### EXERCISE PROMPT:
In the entries that follow, how many lines contain the word "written"? Answer with the number only.

### INFORMATION SHOWN:
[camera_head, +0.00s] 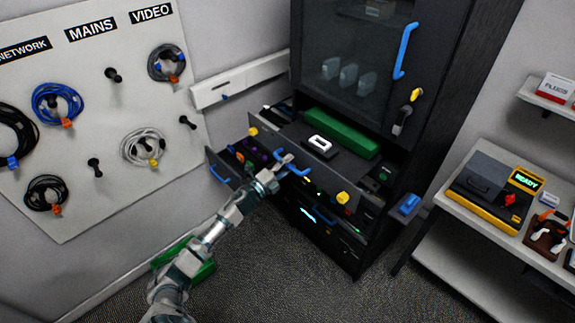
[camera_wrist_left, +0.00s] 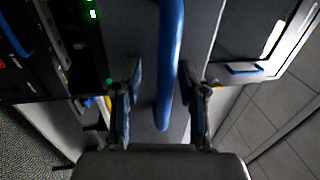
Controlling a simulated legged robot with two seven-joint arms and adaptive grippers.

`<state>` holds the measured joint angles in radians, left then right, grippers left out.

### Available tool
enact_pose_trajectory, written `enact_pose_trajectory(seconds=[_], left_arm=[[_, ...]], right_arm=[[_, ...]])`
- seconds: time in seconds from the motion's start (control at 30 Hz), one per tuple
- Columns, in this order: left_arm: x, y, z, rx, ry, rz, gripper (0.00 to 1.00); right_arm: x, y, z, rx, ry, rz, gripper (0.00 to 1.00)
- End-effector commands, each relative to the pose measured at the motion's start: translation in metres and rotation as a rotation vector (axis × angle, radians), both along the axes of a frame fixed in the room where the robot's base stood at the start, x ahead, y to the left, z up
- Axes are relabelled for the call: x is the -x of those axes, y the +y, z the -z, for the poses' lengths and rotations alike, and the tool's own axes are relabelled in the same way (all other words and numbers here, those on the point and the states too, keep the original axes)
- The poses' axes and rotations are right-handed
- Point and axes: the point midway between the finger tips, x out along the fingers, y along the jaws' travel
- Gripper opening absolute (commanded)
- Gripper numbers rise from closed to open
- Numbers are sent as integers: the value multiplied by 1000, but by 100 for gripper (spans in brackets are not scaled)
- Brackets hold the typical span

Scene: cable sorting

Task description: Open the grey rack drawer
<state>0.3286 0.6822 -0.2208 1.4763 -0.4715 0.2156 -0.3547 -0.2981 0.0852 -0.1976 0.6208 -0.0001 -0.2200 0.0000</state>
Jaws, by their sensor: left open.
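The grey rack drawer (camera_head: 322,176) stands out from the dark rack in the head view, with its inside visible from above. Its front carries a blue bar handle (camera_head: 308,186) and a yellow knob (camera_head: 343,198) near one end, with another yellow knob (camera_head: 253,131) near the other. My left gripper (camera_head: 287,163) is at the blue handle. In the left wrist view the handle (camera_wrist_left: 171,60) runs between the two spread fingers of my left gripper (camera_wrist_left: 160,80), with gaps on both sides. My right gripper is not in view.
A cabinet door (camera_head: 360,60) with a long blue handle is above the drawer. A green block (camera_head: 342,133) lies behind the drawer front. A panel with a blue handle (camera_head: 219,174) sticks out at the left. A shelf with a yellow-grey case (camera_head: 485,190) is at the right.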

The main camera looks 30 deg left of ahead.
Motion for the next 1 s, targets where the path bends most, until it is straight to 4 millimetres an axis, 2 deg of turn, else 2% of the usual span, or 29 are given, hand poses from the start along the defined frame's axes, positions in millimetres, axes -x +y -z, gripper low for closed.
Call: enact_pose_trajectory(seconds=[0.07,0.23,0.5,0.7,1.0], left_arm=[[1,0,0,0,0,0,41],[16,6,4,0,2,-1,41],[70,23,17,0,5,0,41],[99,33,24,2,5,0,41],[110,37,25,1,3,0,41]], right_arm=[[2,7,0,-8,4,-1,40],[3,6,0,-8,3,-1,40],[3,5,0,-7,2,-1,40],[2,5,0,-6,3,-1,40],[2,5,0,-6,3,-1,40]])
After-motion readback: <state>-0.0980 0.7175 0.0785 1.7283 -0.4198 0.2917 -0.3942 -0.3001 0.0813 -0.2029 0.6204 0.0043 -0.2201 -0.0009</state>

==

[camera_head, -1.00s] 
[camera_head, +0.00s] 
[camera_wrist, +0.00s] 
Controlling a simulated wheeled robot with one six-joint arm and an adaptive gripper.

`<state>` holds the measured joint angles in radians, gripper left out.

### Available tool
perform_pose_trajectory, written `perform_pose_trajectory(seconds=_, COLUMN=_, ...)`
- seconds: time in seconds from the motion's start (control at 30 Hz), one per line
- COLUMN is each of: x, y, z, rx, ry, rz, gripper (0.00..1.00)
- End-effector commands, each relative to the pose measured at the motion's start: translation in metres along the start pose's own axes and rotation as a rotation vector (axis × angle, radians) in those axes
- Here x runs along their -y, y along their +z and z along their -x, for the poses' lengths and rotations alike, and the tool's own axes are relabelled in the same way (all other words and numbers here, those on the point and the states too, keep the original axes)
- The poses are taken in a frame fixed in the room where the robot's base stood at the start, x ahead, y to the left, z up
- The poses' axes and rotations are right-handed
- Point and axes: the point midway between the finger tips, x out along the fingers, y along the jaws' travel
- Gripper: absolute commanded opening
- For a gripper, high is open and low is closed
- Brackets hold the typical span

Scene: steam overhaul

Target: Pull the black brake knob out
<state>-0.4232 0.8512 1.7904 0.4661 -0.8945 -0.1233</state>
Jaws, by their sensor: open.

---

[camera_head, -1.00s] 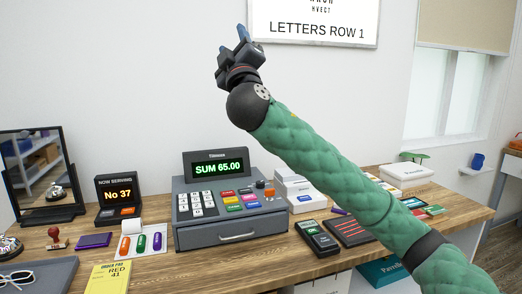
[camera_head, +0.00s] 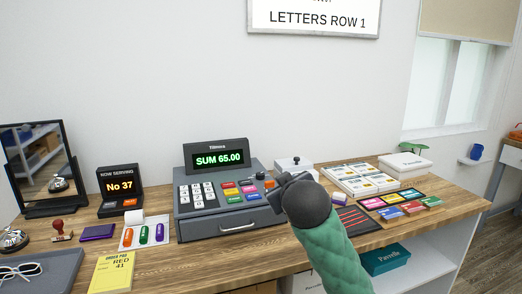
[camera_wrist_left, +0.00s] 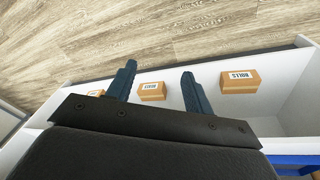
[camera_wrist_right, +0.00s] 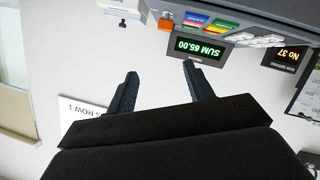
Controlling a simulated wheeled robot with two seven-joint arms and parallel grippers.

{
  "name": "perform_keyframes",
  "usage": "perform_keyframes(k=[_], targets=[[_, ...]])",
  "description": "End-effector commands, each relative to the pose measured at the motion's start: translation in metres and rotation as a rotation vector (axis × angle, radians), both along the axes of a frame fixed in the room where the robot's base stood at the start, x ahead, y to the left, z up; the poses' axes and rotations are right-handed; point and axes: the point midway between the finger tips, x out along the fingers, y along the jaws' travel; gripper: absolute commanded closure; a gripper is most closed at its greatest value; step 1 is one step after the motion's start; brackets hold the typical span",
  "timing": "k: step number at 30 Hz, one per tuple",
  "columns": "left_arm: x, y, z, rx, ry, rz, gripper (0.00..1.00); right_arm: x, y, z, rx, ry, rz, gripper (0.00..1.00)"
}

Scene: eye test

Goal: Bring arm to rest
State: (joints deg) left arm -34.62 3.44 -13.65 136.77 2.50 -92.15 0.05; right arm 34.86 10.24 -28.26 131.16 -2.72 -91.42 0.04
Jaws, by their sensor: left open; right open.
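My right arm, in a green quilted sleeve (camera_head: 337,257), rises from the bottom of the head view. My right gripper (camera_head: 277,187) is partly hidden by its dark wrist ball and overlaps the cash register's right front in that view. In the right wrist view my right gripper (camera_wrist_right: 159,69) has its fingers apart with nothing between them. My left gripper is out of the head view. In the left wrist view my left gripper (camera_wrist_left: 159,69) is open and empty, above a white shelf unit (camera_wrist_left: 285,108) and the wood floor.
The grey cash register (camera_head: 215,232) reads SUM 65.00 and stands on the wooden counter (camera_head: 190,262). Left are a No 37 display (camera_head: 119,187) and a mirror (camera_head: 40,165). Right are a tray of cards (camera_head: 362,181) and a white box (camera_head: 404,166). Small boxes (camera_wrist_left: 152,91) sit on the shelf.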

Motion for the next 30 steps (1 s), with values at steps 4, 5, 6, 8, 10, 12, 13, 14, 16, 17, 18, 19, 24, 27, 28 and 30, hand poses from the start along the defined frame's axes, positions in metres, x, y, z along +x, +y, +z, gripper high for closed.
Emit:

### FULL ANSWER:
2